I look at market creation as a sociological network building process that requires the harmonization of multiple stakeholders. And that's where I see many schools these days already falling short - making the mistake of honing in too quickly on one group of stakeholders.

You probably think I am talking about the student now. But I am actually referring to the media. Industry wants to hire the best managers in order to stay competitive. Students, in turn, want to acquire the most competitive set of skills. But listening too much to what the media defines as "the best" and "the most competitive" on behalf of industry and students, that's where the problem has started historically.

It's like allowing one stakeholder group to redefine the entire game. And in the process that game has invariably become theirs. That's, in essence, how the Financial Times and other business media players came to own the MBA.

Interviewer: How does this ownership manifest concretely?

There are many examples. Consider, as a case in point, how many schools have come to equate "flexibility" with specialized programs. By that I mean programs and specializations that are not so much based on concrete, measurable industry needs and longstanding industry relationships but those that are branded almost entirely through the lens of a particular business journalistic discourse.

The former is more durable than the latter but it requires proper translation. The latter often declares itself to be the representation of an actual industry need although it really isn't. And then you get these many different specializations and specialized X MBAs whereby X stands for the latest media trend. But one thing that I've learned in actively dialoguing with industry and the media as a researcher is that, only because a CEO emphasizes the importance of trend X in interviews, his or her company may not necessarily need X MBAs.

Second, these programs and specializations can very well provide short-term enrolment boost but only until the media trend they're based upon becomes stale.
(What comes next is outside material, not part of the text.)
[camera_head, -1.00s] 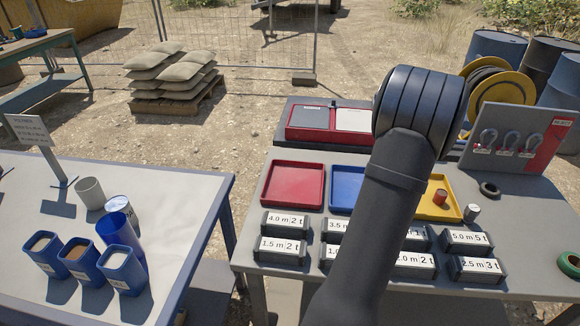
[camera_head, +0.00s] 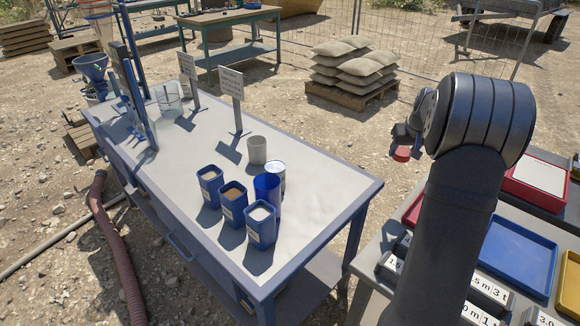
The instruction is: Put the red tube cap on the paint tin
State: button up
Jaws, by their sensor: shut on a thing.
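My gripper (camera_head: 404,143) is partly hidden behind my own arm. It is shut on the red tube cap (camera_head: 402,154), which shows below the dark fingers and is held in the air between the two tables. A small silver tin (camera_head: 277,171), which looks like the paint tin, stands upright on the left table. It is behind the blue cup and partly hidden by it. My gripper is to the right of the tin and well apart from it.
A blue cup (camera_head: 267,194) and a grey cup (camera_head: 257,149) stand close to the tin. Several blue square containers (camera_head: 233,203) stand in front. A sign (camera_head: 230,83) stands behind. The right table holds a blue tray (camera_head: 519,256) and labelled blocks. The left table's right part is clear.

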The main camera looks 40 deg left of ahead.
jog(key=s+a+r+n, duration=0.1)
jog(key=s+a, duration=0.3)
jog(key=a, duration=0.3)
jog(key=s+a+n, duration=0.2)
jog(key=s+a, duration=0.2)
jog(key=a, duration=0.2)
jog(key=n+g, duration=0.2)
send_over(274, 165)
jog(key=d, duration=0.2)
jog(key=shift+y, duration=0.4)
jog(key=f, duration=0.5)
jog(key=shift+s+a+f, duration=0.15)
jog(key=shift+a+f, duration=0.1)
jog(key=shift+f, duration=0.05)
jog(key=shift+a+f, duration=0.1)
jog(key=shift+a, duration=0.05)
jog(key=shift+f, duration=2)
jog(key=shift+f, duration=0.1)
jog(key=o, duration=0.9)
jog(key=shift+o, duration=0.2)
The even bigger problem is on the output side where the myth - via the program - creates the graduate. Such a graduate who enters the market will not be tailored enough to actual industry needs but more to the parameters of the second-last media trope. Almost by definition, the resulting graduate can only be less successful than a graduate of a program that was more firmly rooted in concrete industry need.
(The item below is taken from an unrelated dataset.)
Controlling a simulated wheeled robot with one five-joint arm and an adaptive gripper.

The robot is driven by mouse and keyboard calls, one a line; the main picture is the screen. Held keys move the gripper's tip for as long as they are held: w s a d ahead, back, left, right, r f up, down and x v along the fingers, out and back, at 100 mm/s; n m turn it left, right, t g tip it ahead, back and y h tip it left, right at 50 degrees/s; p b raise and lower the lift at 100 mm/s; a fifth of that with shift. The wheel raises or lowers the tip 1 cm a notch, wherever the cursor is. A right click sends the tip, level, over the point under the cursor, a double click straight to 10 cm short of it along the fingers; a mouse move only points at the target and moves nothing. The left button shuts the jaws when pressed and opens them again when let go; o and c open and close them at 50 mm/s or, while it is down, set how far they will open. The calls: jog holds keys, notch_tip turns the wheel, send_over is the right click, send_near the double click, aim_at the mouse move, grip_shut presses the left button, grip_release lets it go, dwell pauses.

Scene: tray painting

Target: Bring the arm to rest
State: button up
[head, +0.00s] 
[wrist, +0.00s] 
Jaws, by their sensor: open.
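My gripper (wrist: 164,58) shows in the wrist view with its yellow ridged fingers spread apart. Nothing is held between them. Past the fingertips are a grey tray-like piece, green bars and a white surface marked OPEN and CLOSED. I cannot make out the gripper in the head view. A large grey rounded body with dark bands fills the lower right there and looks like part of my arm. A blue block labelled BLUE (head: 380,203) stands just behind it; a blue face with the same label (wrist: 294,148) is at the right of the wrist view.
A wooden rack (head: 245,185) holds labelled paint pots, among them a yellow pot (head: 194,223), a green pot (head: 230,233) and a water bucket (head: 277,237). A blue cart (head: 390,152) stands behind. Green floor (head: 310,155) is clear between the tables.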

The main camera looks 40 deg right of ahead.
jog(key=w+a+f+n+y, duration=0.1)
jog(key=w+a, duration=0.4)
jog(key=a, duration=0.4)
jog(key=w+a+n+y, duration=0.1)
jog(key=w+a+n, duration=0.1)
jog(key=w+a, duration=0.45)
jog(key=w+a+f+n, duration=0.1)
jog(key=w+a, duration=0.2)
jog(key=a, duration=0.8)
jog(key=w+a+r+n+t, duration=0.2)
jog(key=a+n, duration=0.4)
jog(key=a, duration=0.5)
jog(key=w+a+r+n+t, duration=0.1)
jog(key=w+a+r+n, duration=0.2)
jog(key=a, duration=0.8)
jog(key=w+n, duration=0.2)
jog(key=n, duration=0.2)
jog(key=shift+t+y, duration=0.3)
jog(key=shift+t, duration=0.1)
Interviewer: So how should MBA schools approach the media?

I think it is important that the school sets the media's agenda, not the other way around. Business schools are matchmakers between industry, students, the media, and some other stakeholders such as policy makers and society at large. And while the specialized program approach has worked for many schools, what has gotten them here may not necessarily take them there, so to speak.
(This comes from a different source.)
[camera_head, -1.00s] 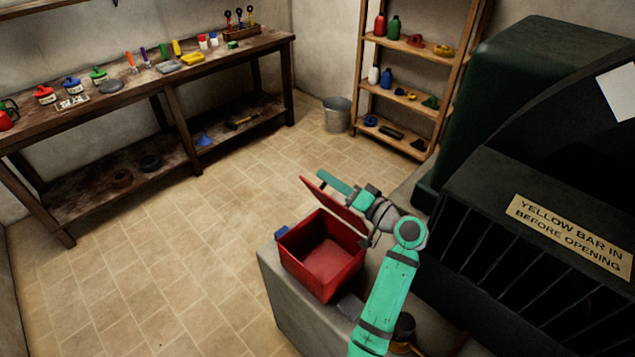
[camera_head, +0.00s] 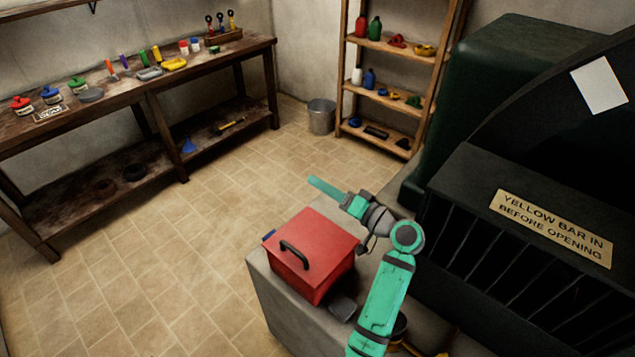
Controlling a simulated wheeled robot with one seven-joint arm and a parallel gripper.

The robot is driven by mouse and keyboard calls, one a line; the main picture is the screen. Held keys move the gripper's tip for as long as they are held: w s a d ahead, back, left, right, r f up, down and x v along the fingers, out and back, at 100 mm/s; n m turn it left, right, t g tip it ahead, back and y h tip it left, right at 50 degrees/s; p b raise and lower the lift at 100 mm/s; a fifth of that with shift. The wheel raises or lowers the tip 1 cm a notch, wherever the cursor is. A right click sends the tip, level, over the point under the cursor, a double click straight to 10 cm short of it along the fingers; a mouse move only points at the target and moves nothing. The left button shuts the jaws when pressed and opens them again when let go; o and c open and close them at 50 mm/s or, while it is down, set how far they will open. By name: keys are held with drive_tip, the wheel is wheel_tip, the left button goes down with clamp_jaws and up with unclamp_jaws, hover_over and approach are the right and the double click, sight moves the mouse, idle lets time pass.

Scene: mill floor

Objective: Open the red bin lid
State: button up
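The red bin (camera_head: 318,286) sits on a grey block. Its red lid (camera_head: 318,238) lies shut over the top, with a black handle (camera_head: 293,254) upright near its left edge. The inside of the bin is hidden. My gripper (camera_head: 325,187) is above and behind the lid's far edge, pointing left, apart from the handle. Its fingers show as one thin teal bar, so I cannot tell whether they are open or shut. I see nothing held in it.
The grey block (camera_head: 268,306) stands beside a dark machine (camera_head: 500,270) with a sign on its front. A wooden workbench (camera_head: 150,88) holds tools and pots. A shelf (camera_head: 392,94) and a metal bucket (camera_head: 321,117) stand at the back. The tiled floor is clear.

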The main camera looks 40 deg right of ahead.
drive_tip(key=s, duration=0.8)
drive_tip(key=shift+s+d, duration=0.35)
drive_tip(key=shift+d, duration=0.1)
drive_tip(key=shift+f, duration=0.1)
Recruiters often bemoan the MBA price tag and argue in favor of hiring undergrads and shaping them on their own. That's a very concerning statement. It is equally concerning to see students get really frustrated about their difficulty on the market after having paid so much money for their education.

This leads to the third step. When these students' stories and job market experiences become data points to the next MBA ranking, schools often pay a high price. And in their attempts to boost enrolment, devising the next layer of programs and specializations seems like the most intuitive thing to do. And then the cycle starts all over again.

Interviewer: Which schools prevail in such a scenario?

Networked research schools that understand that real flexibility comes from cutting-edge research faculty firmly invested in technological networks. Such schools almost look a bit like a Mandelbrot fractal. Their faculty members act like business schools inside a business school - a key to helping make these matches through their unique understanding of markets and industry needs, and to setting the research, the business, and the media agendas through their own research, not the other way around.

But consider what often happens to researchers these days. In their insatiable need for ever-new programs and specializations, schools often degrade their best and brightest researchers to curriculum development machines.

Designing a powerful elective MBA course that uses research to build strong bridges between students' career goals and concrete industry needs and then operating this enterprise through multiple channels seems like a very good idea. In my case, that would be Customer Experience Design. But when a school asks you to demonstrate your value by creating and managing entire programs and specializations, often only remotely related to your own research expertise, it may be time for a move.

Interviewer: Thank you for your insights!